Mediaweek Asia Profile: Alan Parkhouse

Mediaweek contributor Peter Olszewski profiles Alan Parkhouse

The Australian journalist has a long history working in newsprint in Southeast Asia, emerging as one of the most experienced editors in the region.

Alan Parkhouses Southeast Asian sojourn began in 1974 when, after finishing his apprenticeship as a compositor, he travelled to Asia and filed features on Laos and the Cambodian border for Sydney’s The Daily Telegraph, where his father was news editor.

He then did stints as a reporter and sub-editor in London and Sydney, where he also edited two suburban newspapers, The Blacktown Star and the Mt Druitt Star.

In 1991 he went to Bangkok to work as a sports section senior sub-editor for The Nation, and in 1994 worked as a sports sub on the Eastern Express in Hong Kong.

In 1995 he joined the super-ambitious Asia Times in Bangkok, which went spectacularly bust in 1997 just as the Asian financial crisis set in.

Alan Parkhouse

Parkhouse returned to Sydney and worked in various roles for mostly Fairfax publications until 2002, when Bangkok called again and he became sports editor on The Nation. In 2007 he became chief sub-editor of the Sunday Bangkok Post.

In 2011 he joined The Phnom Penh Post, rising to editor-in-chief. In 2014 he worked in Bangkok again as senior editor at the Sunday Bangkok Post, and in 2016 took up his present role as Khmer Times editor-in-chief in Phnom Penh.

Given the volatility of the Southeast Asian newspaper market, ruthlessly pared-down staff numbers and limited resources, what’s the big Asian attraction for Parkhouse?

“Mainly the excitement of working on some great stories,” he says. “The stories we put in briefs in newspapers in Southeast Asia would be page one news if they happened in Australia.

“There’s also the fact that it’s possible to be more hands-on in papers here than it is at home – you write the story, take the photos, design the page and write the headline and caption.

“It’s also been an amazing experience watching countries like Thailand and Cambodia develop and grow, and to be part of that.”

He particularly appreciated working on the Asia Times. “We broke all sorts of new ground at the time, including being one of the first papers in the world to use a new-fangled thing called email on the internet to communicate with our people.”

As for regrets, he has a few. “My greatest regret is watching the standards of journalism slip in papers around the region.

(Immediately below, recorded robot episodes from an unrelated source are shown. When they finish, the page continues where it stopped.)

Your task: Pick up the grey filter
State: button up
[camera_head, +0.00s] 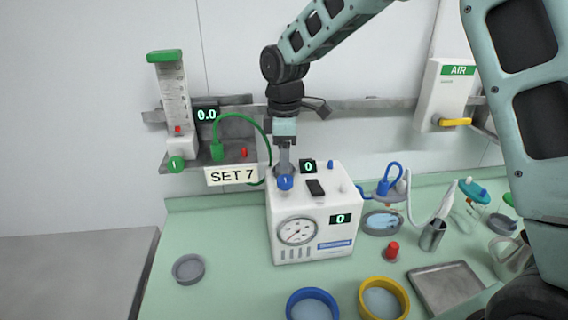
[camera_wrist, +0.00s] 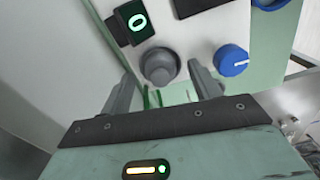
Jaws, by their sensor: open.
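A grey round piece (camera_wrist: 160,66), which looks like the grey filter, sits at the top of the white machine (camera_head: 285,228). It shows in the wrist view, between the fingertips of my gripper (camera_wrist: 160,75). I cannot tell whether the fingers touch it. In the head view my gripper (camera_head: 285,160) points down over the back left of the machine, and the grey piece is mostly hidden there. My gripper is open, with a finger on either side of the piece.
A blue knob (camera_head: 285,183) is close to the fingers; it also shows in the wrist view (camera_wrist: 231,60). A lit display (camera_head: 308,166) and black switch (camera_head: 316,188) are nearby. A green hose (camera_head: 243,117) arcs behind. A grey dish (camera_head: 188,269) and blue and yellow rings stand on the counter.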

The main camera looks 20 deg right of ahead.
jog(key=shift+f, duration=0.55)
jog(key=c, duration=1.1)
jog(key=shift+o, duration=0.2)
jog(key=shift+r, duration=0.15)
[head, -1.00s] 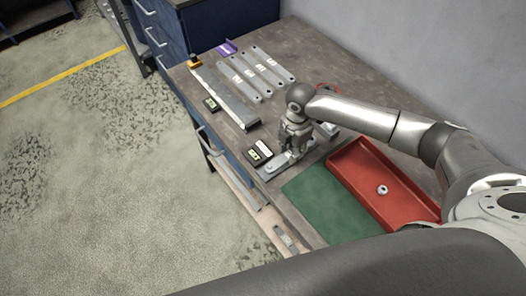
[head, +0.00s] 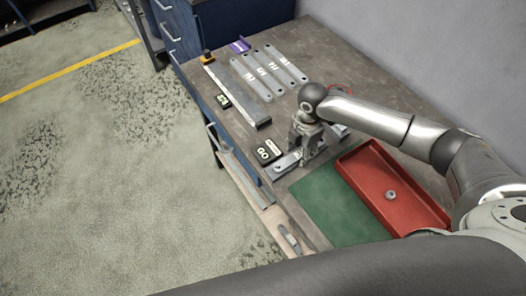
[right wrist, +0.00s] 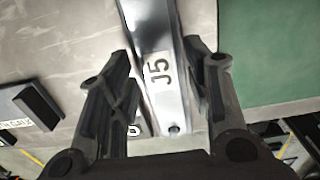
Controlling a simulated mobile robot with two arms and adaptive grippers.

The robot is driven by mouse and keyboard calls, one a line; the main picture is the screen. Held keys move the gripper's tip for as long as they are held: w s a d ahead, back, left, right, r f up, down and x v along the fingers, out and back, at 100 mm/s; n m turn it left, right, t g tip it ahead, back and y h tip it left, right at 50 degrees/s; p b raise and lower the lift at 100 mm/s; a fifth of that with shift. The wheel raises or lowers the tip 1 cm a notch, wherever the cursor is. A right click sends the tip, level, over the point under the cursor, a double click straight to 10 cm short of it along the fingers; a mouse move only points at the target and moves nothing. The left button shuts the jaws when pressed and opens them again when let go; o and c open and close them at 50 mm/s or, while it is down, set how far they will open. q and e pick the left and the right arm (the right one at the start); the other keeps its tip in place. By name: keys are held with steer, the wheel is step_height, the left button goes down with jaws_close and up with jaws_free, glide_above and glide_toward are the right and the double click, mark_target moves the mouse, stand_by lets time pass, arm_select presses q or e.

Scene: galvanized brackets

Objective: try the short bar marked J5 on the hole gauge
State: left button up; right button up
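The short bar marked J5 (right wrist: 160,88) lies lengthwise between the fingers of my right gripper (right wrist: 158,50) in the right wrist view, label facing the camera. The fingers flank its edges closely; whether both press on it I cannot tell. In the head view my right gripper (head: 305,145) points down over a flat grey metal strip (head: 284,165) at the table's front edge. My left gripper is out of view.
Several long labelled bars (head: 262,75) lie at the back, beside a long grey rail (head: 236,92) and a small black block (head: 223,101). A green mat (head: 335,208) and a red tray (head: 365,172) holding a small nut (head: 390,195) are at right.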

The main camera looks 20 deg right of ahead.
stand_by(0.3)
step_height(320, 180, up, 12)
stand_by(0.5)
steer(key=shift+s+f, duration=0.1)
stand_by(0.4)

I think the same could be said for Australia too. Here in Cambodia a lot of the young foreign journalists write opinions into their stories, particularly on politics. But very few of them actually write opinion pieces for op-ed pages.

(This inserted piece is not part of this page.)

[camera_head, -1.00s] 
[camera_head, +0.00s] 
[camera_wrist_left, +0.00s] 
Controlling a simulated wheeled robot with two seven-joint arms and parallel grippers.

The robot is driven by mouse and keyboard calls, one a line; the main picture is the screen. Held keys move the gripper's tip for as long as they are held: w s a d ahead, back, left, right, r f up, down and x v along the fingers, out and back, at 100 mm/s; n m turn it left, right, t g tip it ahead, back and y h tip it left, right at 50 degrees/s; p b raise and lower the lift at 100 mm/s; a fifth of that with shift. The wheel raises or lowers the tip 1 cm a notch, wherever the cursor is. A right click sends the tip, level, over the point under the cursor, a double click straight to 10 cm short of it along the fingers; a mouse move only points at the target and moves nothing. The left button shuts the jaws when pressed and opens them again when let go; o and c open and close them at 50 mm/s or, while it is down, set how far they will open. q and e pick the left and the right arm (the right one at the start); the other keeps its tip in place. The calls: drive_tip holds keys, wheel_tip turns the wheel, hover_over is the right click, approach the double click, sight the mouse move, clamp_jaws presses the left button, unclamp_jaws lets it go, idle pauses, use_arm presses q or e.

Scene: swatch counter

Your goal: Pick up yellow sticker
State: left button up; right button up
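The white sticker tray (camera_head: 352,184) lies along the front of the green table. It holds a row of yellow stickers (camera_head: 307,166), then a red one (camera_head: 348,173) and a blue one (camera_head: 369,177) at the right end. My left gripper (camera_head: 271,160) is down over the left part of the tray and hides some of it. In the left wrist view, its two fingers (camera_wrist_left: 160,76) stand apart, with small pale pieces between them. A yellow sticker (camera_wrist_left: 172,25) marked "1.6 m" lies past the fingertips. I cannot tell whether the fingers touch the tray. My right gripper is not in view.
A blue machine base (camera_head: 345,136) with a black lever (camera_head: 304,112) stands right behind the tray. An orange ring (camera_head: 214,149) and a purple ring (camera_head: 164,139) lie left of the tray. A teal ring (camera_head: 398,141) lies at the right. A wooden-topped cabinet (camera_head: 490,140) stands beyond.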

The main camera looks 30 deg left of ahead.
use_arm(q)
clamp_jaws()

“My other big regret is the slow death of newspapers. Thankfully there are three small English-language newspapers in Cambodia, but like the rest of the world, none of them make any money.”

During his stint at The Phnom Penh Post,  the paper won about 20 international awards while and Parkhouse cites his greatest achievement working in the region as winning the World Association of Newspapers (WAN-IFRA) gold award for The Phnom Penh Post’s special 20th anniversary edition.

“It was a 68-page special edition which I put together in only three days with two Burmese designers,” he says. “A lot of well-known journalists in the region contributed stories as well as some very well-known photographers like Tim Page.

“We beat the Financial Times and the China Daily to win the gold award. The Phnom Penh Post still uses pictures of my trophy in its house ads, which annoys me as now I’m in opposition with my old paper.”